Fire Crews Battling Blazes in Azusa and Duarte

June 20, 2016 by · Leave a Comment 

Amid soaring temperatures and bone-dry conditions, a pair of fast-moving brush fires tore through vegetation today in the Angeles National Forest and the foothills above Duarte and Azusa, exploding across more than 3,500 acres and prompting evacuations of select neighborhoods.

The initial fire, dubbed the Reservoir Fire, broke out shortly after 11 a.m. off Highway 39 near the Morris Reservoir dam north of Azusa, according to Sherry Rollman of the U.S. Forest Service. That fire grew to more than 100 acres within an hour, then spiked to 1,500 acres by 5:30 p.m.

About 320 firefighters from the U.S. Forest Service and the Los Angeles County Fire Department were battling the blaze, but there was no containment as of late afternoon.

“The fire is burning in very, very steep terrain with very heavy vegetation,” according to Angeles National Forest Fire Chief Robert Garcia.

The fire was sparked by a vehicle running off the highway. The California Highway Patrol received report at 10:57 a.m. of a fatal car crash along Highway 39 near the reservoir where the fire broke out, said CHP Officer Alex Rubio.

“There was a collision there, a vehicle went over the side (of the road),” Rubio said. The car was on fire when officers responded, he said. No information about the victim was available, and the crash remained under investigation, Rubio said.

About 90 minutes after the Reservoir Fire began, a second blaze was reported near Opal Canyon and Brookridge roads near the Duarte/Azusa border, about four miles southwest of the Reservoir Fire.

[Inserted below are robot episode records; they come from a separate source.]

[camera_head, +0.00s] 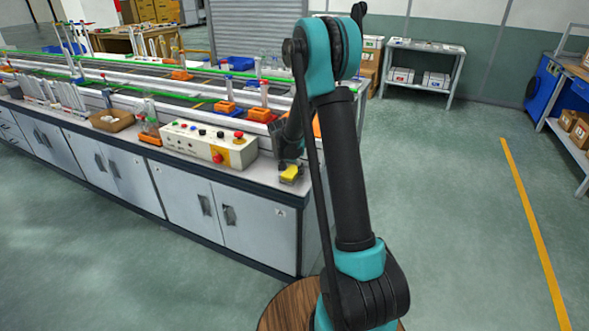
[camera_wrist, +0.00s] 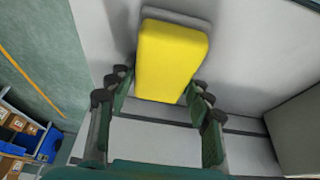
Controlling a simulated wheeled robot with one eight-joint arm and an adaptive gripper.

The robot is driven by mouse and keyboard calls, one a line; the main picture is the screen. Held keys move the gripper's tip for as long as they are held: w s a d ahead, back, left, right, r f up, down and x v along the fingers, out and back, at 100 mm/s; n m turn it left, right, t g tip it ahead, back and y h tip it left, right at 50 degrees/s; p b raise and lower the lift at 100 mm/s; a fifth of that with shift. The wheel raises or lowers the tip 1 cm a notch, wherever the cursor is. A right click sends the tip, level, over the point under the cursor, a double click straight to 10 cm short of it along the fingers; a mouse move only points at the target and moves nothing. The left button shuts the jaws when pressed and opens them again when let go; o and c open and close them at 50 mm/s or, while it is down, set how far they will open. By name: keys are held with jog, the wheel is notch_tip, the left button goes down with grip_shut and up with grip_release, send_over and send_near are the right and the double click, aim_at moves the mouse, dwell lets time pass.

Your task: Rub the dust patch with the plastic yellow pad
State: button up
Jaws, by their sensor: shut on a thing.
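The yellow pad (camera_wrist: 171,60) fills the upper middle of the wrist view. My gripper (camera_wrist: 155,88) is shut on its near end, with a finger on each side. In the head view the yellow pad (camera_head: 290,173) shows at the right end of the grey counter (camera_head: 262,181), under my gripper (camera_head: 288,161). The pad is at or just above the counter top; I cannot tell if it touches. I cannot make out a dust patch; the pad and gripper may hide part of the counter there.
A control box (camera_head: 209,143) with buttons and a red knob stands on the counter left of the pad. Orange holders (camera_head: 259,114) and a conveyor line run behind. The counter's right end is close to the pad. Open floor (camera_head: 450,200) lies to the right.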

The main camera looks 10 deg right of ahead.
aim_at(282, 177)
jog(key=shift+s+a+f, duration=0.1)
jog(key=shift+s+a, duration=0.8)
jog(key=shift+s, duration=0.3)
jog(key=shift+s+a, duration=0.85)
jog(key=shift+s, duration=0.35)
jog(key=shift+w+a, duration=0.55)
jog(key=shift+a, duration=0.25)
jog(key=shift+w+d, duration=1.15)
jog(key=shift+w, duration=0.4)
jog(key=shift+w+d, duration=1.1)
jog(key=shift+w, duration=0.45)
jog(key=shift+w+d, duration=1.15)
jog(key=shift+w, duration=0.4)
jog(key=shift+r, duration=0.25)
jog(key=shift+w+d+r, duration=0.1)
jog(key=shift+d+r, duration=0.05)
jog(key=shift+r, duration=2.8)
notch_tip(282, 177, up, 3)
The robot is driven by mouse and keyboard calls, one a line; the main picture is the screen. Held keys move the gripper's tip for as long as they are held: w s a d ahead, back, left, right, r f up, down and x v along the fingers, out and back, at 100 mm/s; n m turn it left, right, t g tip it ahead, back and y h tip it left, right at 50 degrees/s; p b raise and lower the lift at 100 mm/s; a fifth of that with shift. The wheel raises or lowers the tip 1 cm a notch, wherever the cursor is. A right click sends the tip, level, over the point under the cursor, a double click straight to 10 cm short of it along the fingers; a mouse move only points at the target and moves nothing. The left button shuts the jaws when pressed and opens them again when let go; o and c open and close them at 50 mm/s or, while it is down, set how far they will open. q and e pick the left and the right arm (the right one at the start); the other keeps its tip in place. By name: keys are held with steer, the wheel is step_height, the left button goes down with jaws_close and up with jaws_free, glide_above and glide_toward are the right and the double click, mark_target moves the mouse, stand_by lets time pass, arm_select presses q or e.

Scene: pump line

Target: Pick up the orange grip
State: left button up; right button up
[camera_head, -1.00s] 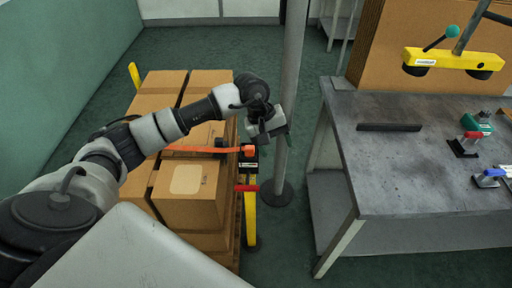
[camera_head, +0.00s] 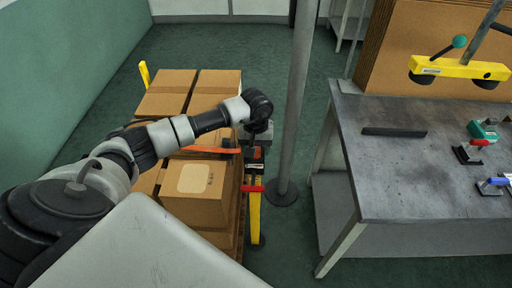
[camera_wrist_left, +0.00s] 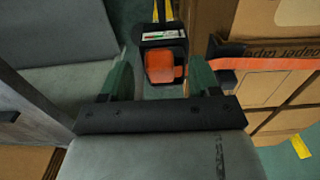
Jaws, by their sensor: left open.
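The orange grip (camera_wrist_left: 165,66) sits on a black holder with a small label (camera_wrist_left: 162,36), between the two dark green fingers of my left gripper (camera_wrist_left: 160,78) in the left wrist view. The fingers are apart, one on each side, and I cannot tell whether either touches it. In the head view my left gripper (camera_head: 257,138) is right above the orange grip (camera_head: 257,154), which is partly hidden by it. My right gripper is not in view.
Strapped cardboard boxes (camera_head: 195,207) stand on a pallet left of the grip. An orange strap (camera_wrist_left: 262,65) runs close by. Below are a red handle (camera_head: 252,189) and a yellow post (camera_head: 255,216). A grey pole (camera_head: 294,110) and a workbench (camera_head: 400,170) stand to the right.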

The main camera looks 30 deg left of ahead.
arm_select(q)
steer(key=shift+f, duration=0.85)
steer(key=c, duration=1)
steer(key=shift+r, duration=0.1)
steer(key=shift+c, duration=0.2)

That blaze, dubbed the Fish Fire, quickly roared into the foothills and initially threatened some homes along Brookridge Road, prompting evacuations.

Los Angeles County Fire Department Deputy Chief John Tripp said, however, the blaze “immediately started burning away from those homes toward the forest.”

“That was extremely fortunate for us,” Tripp said.

He added, however, that fire crews remained staged in structure-protection mode in case a shift in winds pushes the fire back toward homes.

Tripp also called on residents in nearby areas such as Bradbury, Monrovia and Glendora to prepare to evacuate, even though they were not immediately believed to be in danger.

“There are a lot of open flanks of the fire that tonight, if we get (winds) we could have more evacuations,” Tripp said, noting that as of late afternoon, the flames were still moving away from homes.

The Fish Fire consumed 100 acres in less than an hour and burned rapidly uphill, according Capt. Keith Mora of the Los Angeles County Fire Department.

By late afternoon, the flames had roared across more than 2,000 acres, also with no containment.

The two fires appeared to be burning toward each other, spurring fears that they would merge.

As of 3:30 p.m., Mora said the two fires were separated by a canyon and had not merged into one.

More than 200 county firefighters were on the scene battling the blaze in temperatures of more than 100 degrees. In addition to protecting homes, crews also worked to prevent the flames from damaging power lines running along hilltops on the fire’s western flank.

According to the National Weather Service, the temperature in Duarte was 109 degrees at 5 p.m., with humidity of only 10 percent.

Mora said preliminary reports indicate the Fish Fire might have started from a spot fire originating from the Reservoir Fire.

At least three water-dropping helicopters were being used in the firefight, along with a fixed-wing aircraft dropping fire retardant.

Evacuation orders were issued in Azusa for the Mountain Cove neighborhood, the Fish Canyon Equestrian Center and Rainbow Ranch area. Voluntary evacuations were in effect for the Mirador and Crystal Canyon areas.

In Duarte, mandatory evacuation orders were issued for about 180 residents in 71 homes on Brookridge Road, with voluntary evacuations in effect for residents north of Fish Canyon Road from Greenbank Avenue to Encanto Parkway. The Red Cross established an evacuation center at the Duarte Community Center, 1600 Huntington Drive.

Residents were encouraged to take large animals to the Hansen Dam Recreation Area, and about 40 horses were being housed there by late afternoon.

Campgrounds and other areas were evacuated in the Angeles National Forest south of the Crystal Lake area.

According to the county Department of Public Works, about 600 homes total were evacuated due to the fires.

Highway 39 was blocked in the Angeles National Forest due to the Reservoir Fire. Glendora Mountain Road and Glendora Ridge Road were also closed.

Smoke from both fires billowed into the air, creating a plume visible for miles. The South Coast Air Quality Management District issued a smoke advisory because of the blazes, urging residents in smoke-affected areas to avoid strenuous outdoor activity.